• Requirements: Set down, without alteration, the lines from the one that contains "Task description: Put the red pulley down" through the final line of the material below.

• Source data:
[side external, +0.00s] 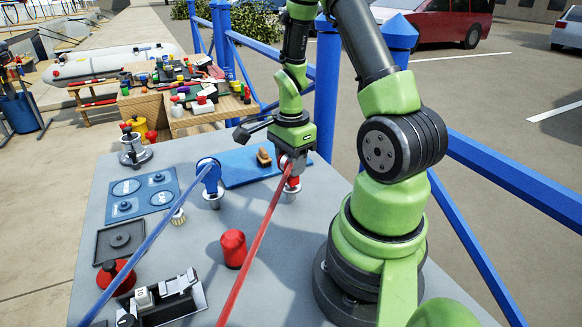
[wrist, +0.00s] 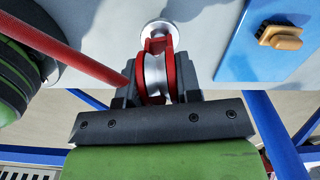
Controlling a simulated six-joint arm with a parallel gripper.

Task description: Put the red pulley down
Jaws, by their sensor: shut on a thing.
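The red pulley (side external: 294,183) is between the jaws of my gripper (side external: 290,160), over a silver post at the back right of the grey table. Whether it is seated on the post or just above it, I cannot tell. In the wrist view the red pulley (wrist: 170,72) shows its red cheeks around a silver wheel, with my gripper's dark fingers (wrist: 152,92) closed on both sides. A round silver piece (wrist: 155,31) shows just beyond it. A red rope (side external: 262,232) runs from the pulley toward the table's front; it also shows in the wrist view (wrist: 65,50).
A blue pulley (side external: 209,174) with a blue rope (side external: 150,240) stands on a post to the left. A blue board (side external: 240,170) with a wooden cleat (side external: 264,157) lies behind. A red cylinder (side external: 233,249) stands near the red rope. Blue mats (side external: 143,194) lie left.

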• Solved problem:
Task description: Put the red pulley down
Jaws, by their sensor: shut on a thing.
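The red pulley (side external: 294,183) is between the jaws of my gripper (side external: 290,160), over a silver post at the back right of the grey table. Whether it is seated on the post or just above it, I cannot tell. In the wrist view the red pulley (wrist: 170,72) shows its red cheeks around a silver wheel, with my gripper's dark fingers (wrist: 152,92) closed on both sides. A round silver piece (wrist: 155,31) shows just beyond it. A red rope (side external: 262,232) runs from the pulley toward the table's front; it also shows in the wrist view (wrist: 65,50).
A blue pulley (side external: 209,174) with a blue rope (side external: 150,240) stands on a post to the left. A blue board (side external: 240,170) with a wooden cleat (side external: 264,157) lies behind. A red cylinder (side external: 233,249) stands near the red rope. Blue mats (side external: 143,194) lie left.

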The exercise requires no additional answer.